In the event of any action or proceeding related to a transaction subject to this Agreement where CDI is determined to be the prevailing party with regard to some or all claims, Purchaser agrees to pay all of CDI’s attorney’s fees and litigation costs up through and including any appeal.
12. Assignment, Waiver, Entire Agreement, Severability.

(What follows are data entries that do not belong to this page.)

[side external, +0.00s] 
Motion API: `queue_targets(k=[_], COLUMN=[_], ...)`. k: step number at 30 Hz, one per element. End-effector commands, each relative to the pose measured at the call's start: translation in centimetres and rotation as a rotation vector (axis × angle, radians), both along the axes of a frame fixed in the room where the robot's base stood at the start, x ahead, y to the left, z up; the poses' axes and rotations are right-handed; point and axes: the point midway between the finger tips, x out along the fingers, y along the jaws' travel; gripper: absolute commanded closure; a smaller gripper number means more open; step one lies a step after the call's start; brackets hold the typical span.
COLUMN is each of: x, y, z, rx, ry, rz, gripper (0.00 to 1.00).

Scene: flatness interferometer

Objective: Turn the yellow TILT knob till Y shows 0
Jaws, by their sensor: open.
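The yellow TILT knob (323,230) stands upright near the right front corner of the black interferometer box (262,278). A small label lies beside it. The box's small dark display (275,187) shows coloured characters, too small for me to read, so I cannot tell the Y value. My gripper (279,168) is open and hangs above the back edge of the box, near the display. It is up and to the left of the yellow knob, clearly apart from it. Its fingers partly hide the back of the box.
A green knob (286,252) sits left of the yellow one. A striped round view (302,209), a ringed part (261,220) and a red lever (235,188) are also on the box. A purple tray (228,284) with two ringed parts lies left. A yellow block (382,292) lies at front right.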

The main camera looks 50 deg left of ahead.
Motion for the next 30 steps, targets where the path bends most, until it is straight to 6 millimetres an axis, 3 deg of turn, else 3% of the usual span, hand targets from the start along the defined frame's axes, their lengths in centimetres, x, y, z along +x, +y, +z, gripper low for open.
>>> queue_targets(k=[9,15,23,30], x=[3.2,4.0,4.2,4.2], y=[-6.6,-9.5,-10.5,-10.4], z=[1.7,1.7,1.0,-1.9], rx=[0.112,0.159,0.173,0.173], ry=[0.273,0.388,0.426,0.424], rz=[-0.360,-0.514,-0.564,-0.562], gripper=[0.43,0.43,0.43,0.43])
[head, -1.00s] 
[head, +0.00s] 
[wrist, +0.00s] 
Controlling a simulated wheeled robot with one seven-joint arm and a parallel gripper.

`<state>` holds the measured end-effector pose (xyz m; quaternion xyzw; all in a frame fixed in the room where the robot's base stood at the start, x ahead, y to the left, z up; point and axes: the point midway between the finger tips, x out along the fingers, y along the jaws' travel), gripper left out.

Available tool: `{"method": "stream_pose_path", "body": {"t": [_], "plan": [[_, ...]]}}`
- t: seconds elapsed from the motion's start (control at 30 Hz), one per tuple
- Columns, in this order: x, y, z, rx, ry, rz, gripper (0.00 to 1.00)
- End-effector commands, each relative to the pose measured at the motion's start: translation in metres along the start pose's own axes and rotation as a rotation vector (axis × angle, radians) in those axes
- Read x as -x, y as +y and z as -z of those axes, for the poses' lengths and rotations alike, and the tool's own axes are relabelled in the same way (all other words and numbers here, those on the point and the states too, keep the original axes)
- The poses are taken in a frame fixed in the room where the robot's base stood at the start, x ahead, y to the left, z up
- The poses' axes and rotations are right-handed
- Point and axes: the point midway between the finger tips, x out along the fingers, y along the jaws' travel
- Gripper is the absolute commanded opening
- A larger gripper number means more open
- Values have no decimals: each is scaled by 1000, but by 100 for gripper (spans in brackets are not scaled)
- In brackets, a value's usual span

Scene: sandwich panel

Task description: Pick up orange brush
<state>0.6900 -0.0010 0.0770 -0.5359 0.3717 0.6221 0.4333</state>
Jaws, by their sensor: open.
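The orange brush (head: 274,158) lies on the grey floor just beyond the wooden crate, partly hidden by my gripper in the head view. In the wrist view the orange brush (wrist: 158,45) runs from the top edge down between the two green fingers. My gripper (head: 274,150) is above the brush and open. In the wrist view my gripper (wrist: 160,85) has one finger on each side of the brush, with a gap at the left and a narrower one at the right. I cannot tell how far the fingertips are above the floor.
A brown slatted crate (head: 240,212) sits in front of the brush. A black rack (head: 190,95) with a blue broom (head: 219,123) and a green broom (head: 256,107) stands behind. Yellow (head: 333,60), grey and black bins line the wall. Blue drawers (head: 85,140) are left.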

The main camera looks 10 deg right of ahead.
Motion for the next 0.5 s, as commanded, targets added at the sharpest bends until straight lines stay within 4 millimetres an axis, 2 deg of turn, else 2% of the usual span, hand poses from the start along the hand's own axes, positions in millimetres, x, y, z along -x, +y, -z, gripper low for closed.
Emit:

Neither party shall assign or delegate any of its rights or obligations under this Agreement without the prior written consent of the other party, which such consent shall not be unreasonably withheld, except that either party may assign or delegate its rights or obligations hereunder to an Affiliate without the other party’s consent. As used herein, the term “Affiliate” shall mean any entity that directly, or indirectly through one or more intermediaries, controls or is controlled by, or is under common control with the entity specified. CDI may terminate this Agreement upon written notice to Purchaser without any further liability to Purchaser if there is a change of control of Purchaser. The Agreement constitutes the entire agreement between the parties with respect to its subject matter, and supersedes all prior oral or written representations or agreements by the parties with respect to the subject matter of this Agreement. Neither the Agreement nor any of its provisions may be modified, amended or waived, whether orally, through the parties’ course of performance, course of dealing or course of conduct, or manifested in any other way, unless in writing and signed by an authorized officer of CDI. It is the express intention of the parties that such requirement for written modifications, amendments or waivers be strictly enforced notwithstanding judicial precedent or statutory provisions to the contrary. Any provision found invalid or unenforceable will not affect the validity or enforceability of any other provision and the invalid provision may be judicially modified to the extent enforceable.